When he approached he found a snapping turtle with its jaws fastened to the cow's nose. The turtle's head had to be cut off before the cow could be released.
   W. L. Eggleston, a prominent negro politician of Kansas, is the prime mover in a scheme to induce the negroes of the South to emigrate to Oklahoma. He has organized a company composed of colored men. The company has agents in all the leading cities of the South. Eggleston expects to have 10,000 colored people in Oklahoma by next July.
   For some time back the Ontario & Western tracks have been found occasionally obstructed at different points between Guilford Center and Sidney, and there have been narrow escapes from wrecks. After a deal of clever detective work, late Saturday night Roadmaster M. Finnegan and an officer from Norwich found the guilty party near Bennettsville, and lodged him in the Norwich jail, after obtaining a full confession from the culprit, whose name is Palmer, a lad about 17 years of age, residing near New Berlin Junction.
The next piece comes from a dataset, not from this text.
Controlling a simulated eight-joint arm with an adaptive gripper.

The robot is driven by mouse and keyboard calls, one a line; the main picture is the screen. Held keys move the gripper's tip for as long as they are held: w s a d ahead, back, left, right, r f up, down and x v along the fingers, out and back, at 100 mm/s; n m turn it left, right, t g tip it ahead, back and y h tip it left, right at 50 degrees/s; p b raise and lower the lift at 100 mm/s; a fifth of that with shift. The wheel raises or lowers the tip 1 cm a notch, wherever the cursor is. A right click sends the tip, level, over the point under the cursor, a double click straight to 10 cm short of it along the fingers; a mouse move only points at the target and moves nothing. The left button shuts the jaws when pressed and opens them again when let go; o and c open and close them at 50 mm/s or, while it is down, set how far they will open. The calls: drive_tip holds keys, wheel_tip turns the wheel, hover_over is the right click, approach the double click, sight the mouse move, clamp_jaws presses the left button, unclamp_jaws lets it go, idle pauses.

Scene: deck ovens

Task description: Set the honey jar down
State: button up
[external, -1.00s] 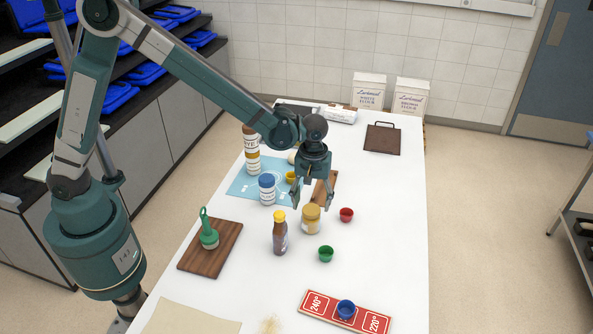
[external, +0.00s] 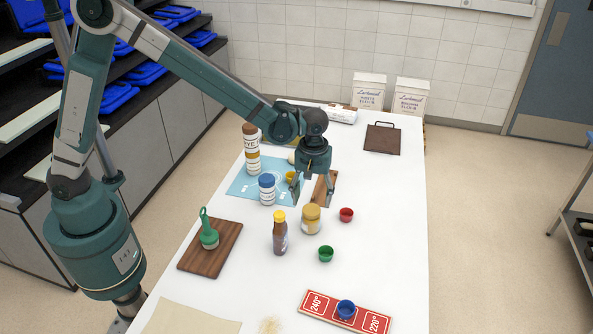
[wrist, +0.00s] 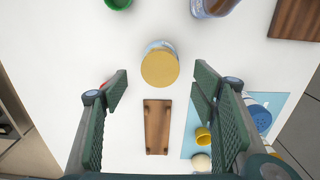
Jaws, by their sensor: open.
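The honey jar (external: 311,218), a squat glass jar with a golden-yellow lid, stands upright on the white table. In the wrist view its lid (wrist: 160,68) is seen from above, just beyond and between my fingertips. My gripper (external: 311,192) is open and empty, above and slightly behind the jar. In the wrist view my fingers (wrist: 160,90) are wide apart, with clear gaps to the jar on both sides.
A brown bottle with yellow cap (external: 280,233), a red cup (external: 346,215) and a green cup (external: 326,254) stand near the jar. A wooden board (wrist: 157,128) lies behind it. A blue-lidded tub (external: 267,189) stands on the blue mat (external: 240,187). The table's right side is mostly clear.

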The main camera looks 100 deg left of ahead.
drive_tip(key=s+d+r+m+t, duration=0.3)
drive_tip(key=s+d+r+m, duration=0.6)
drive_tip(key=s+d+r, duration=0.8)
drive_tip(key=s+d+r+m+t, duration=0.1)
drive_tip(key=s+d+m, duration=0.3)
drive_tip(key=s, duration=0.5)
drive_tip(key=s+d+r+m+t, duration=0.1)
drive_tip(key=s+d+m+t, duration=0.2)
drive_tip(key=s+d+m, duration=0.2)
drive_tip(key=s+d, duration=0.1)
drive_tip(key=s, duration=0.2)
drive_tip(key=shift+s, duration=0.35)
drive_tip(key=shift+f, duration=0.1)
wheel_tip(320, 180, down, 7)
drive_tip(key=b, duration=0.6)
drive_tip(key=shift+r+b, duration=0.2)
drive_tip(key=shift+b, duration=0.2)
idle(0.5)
   A few weeks ago the Chicago city council passed an ordinance depriving aliens of the right to serve the city in any capacity whatever. It went into effect Monday, and no man not a citizen can be carried on the pay rolls of the city. The ordinance was so worded as not to interfere with existing contracts, the result being that as yet hundreds of Italians and unnaturalized Irishmen are still working on the city's streets. When the contracts on which they are employed run out they will be discharged.